-- START --

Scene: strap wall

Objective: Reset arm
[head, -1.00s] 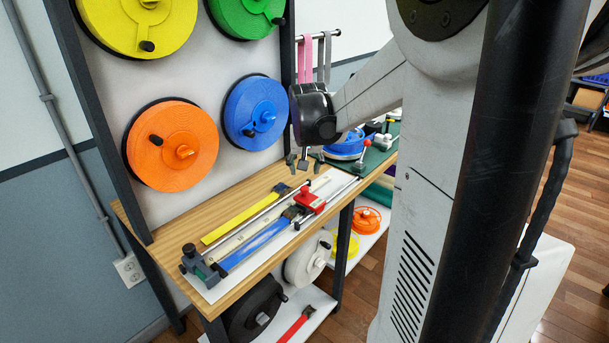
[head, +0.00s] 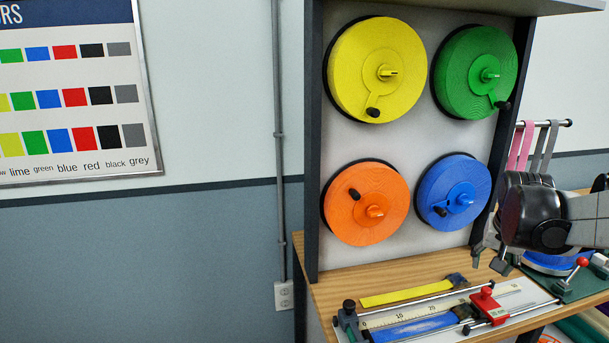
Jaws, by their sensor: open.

-- END --

# STATED EXERCISE:
Without including any pictures, reproduce the listing exactly.

# WRITTEN RESPONSE:
Scene: strap wall

Objective: Reset arm
[head, -1.00s] 
[head, +0.00s] 
Jaws, by their sensor: open.

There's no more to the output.